(Data listing)
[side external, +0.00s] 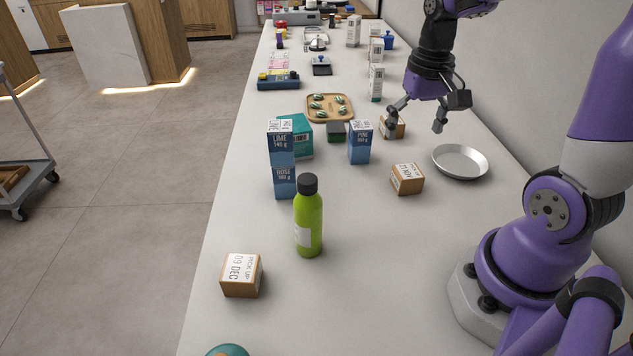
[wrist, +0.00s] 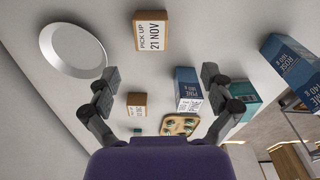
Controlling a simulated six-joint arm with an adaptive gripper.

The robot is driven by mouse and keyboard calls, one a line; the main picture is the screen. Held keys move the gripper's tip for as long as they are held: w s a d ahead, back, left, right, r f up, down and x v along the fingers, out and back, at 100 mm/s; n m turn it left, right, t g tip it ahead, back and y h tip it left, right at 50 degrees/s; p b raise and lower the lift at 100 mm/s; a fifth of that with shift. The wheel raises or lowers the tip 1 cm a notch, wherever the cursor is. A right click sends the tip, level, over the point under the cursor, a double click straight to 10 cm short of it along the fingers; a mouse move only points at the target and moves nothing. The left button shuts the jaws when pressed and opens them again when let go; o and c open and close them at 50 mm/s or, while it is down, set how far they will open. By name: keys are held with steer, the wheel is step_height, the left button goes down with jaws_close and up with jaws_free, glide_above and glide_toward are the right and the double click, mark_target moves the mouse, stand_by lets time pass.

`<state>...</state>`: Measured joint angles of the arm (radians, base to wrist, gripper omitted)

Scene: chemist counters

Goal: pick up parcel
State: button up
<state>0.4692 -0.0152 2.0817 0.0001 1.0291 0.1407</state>
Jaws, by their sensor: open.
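Three small brown parcels with white labels are on the counter. One marked "PICK UP 09 DEC" (side external: 241,275) sits at the front left in the side view. One marked "21 NOV" (side external: 407,179) sits near the metal dish; it also shows at the top of the wrist view (wrist: 152,33). A third parcel (side external: 398,130) is farther back, partly hidden by a finger of my gripper; it shows in the wrist view (wrist: 137,100) with its label too small to read. My gripper (side external: 415,122) is open and empty above the counter, its fingers apart in the wrist view (wrist: 160,72).
A metal dish (side external: 460,161) lies to the right of the parcels. A blue PINE box (side external: 360,141), stacked LIME and ROSE boxes (side external: 283,160) and a green bottle (side external: 308,220) stand to the left. A wooden tray (side external: 312,117) lies behind.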

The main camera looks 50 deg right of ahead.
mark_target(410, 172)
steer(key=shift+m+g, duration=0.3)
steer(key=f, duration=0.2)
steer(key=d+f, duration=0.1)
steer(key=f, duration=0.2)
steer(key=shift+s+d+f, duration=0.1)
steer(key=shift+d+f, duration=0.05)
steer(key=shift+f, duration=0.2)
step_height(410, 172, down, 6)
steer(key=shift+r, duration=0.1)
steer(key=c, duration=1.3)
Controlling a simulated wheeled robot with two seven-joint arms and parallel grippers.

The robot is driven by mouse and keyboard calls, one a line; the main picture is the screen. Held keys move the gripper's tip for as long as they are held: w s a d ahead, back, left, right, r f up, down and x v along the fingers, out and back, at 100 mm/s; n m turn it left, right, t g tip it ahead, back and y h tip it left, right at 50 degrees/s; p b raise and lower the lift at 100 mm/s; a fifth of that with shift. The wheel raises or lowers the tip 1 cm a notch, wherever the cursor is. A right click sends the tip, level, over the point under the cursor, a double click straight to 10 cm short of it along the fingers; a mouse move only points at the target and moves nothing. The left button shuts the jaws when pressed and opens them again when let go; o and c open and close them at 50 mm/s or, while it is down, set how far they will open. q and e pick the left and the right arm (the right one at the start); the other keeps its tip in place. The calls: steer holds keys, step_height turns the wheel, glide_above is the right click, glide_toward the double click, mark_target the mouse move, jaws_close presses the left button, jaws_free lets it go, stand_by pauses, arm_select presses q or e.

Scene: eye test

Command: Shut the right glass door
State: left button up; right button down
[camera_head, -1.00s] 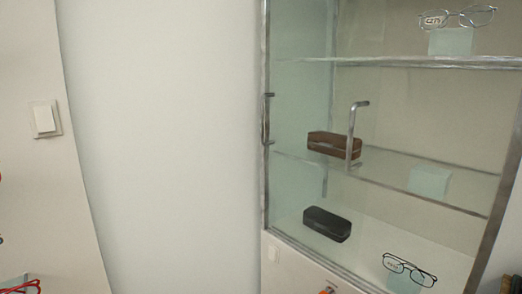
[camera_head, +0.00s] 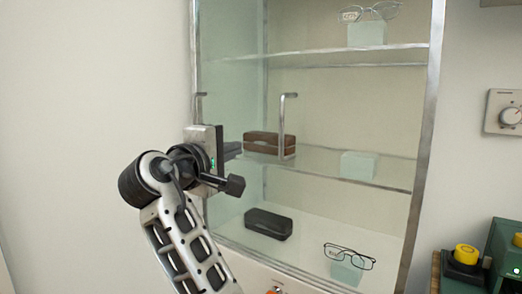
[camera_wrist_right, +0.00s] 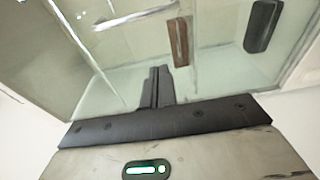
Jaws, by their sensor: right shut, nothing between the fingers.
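The glass cabinet (camera_head: 428,120) fills the middle of the head view. My right gripper (camera_head: 237,149) is shut and empty. It is left of the upright handle, apart from it in the picture, in front of the cabinet's left part. In the right wrist view its shut fingers (camera_wrist_right: 157,86) point toward the cabinet. My left gripper is not in view.
A brown case (camera_head: 262,140), a black case (camera_head: 268,223) and two pairs of glasses, upper (camera_head: 383,11) and lower (camera_head: 349,256), stand in the cabinet. A wall dial (camera_head: 503,111) and a yellow button (camera_head: 466,253) are at the right. Bare wall is at the left.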

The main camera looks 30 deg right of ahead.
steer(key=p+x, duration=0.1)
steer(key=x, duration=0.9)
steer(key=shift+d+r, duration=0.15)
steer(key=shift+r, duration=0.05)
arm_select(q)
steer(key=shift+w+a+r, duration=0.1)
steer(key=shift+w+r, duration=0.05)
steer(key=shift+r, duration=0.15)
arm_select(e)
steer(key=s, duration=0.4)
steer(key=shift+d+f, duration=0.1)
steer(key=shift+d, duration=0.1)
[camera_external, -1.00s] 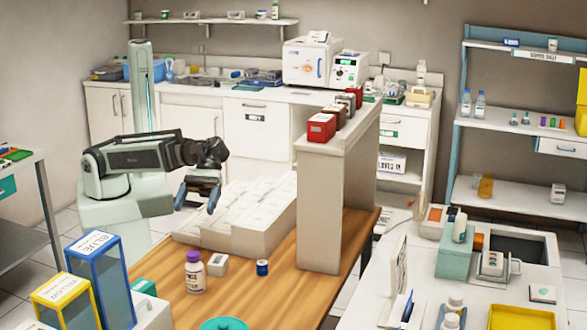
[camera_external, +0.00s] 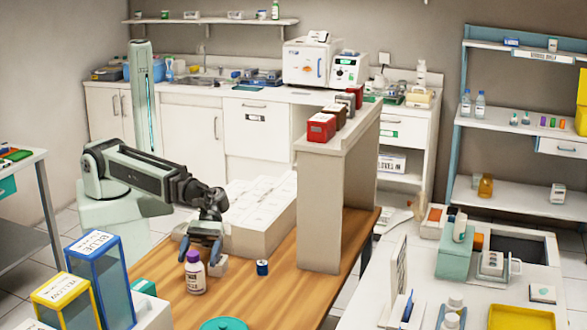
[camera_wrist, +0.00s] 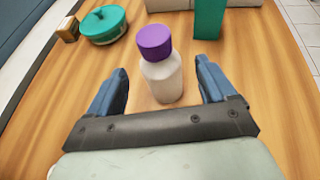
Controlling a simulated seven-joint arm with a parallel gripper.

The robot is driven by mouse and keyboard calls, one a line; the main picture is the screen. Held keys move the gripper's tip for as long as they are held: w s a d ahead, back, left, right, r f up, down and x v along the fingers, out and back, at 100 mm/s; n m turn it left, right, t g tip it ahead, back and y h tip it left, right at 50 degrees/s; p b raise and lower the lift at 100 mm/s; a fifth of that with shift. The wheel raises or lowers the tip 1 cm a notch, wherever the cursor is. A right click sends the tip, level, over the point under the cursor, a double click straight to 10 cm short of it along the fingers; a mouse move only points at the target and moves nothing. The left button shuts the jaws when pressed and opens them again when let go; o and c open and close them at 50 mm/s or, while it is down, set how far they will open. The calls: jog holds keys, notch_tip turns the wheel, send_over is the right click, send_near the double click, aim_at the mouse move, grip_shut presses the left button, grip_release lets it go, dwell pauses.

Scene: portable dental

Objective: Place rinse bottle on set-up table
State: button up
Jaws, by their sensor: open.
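The likely rinse bottle (camera_external: 195,273) is a white bottle with a purple cap, standing upright on the wooden table (camera_external: 290,290). It also shows in the wrist view (camera_wrist: 162,78), centred ahead of my gripper. My gripper (camera_external: 199,250) is just above and behind the bottle in the external view. In the wrist view my gripper (camera_wrist: 160,88) is open, with one blue finger on each side of the bottle and a visible gap on both sides. The lower part of the bottle shows between the fingers. Which surface is the set-up table I cannot tell.
A small white box (camera_external: 218,265) and a dark blue can (camera_external: 262,267) stand right of the bottle. A teal round container (camera_external: 224,324) is at the table front. Blue (camera_external: 97,280) and yellow (camera_external: 66,303) bins stand left. A tall beige shelf (camera_external: 322,215) rises to the right.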

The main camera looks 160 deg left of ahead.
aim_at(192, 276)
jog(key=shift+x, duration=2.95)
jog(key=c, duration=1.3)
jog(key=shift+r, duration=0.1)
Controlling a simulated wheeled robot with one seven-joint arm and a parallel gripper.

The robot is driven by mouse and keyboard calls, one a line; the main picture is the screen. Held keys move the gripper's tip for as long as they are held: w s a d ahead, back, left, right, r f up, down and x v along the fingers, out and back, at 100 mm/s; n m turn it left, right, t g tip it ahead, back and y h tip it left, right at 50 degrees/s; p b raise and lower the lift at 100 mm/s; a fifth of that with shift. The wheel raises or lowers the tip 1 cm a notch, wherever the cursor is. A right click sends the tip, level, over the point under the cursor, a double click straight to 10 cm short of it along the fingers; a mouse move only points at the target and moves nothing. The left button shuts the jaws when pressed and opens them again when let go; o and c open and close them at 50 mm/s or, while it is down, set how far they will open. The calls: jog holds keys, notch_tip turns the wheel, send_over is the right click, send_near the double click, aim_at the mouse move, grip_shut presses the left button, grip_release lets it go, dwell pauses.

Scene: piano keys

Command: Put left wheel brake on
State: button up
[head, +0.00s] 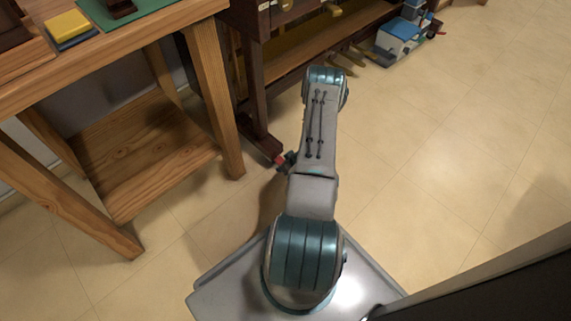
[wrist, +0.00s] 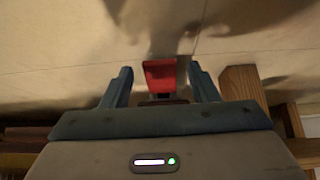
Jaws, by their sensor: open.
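The red brake tab (wrist: 159,74) shows in the wrist view between the two blue fingers of my gripper (wrist: 160,67). My gripper is open, with a visible gap on each side of the tab. A dark part lies just below the tab, mostly hidden by my gripper's body. In the head view a small red piece (head: 280,159) shows at the foot of a dark wooden leg (head: 256,110), beside my arm. Dark parts next to it are too small to make out. My arm hides most of my gripper in that view.
A light wooden workbench (head: 207,85) stands at the left, with a lower shelf (head: 145,150). A blue and white box (head: 398,36) lies on the floor near the dark wooden frame (head: 300,55). The tiled floor (head: 455,140) at the right is clear.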

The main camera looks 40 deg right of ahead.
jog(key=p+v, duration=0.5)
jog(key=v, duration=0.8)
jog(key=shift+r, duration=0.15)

Stated goal
Identify the lines that contain the string "Scene", and copy every one of them.

The result
Scene: chemist counters
Scene: eye test
Scene: portable dental
Scene: piano keys

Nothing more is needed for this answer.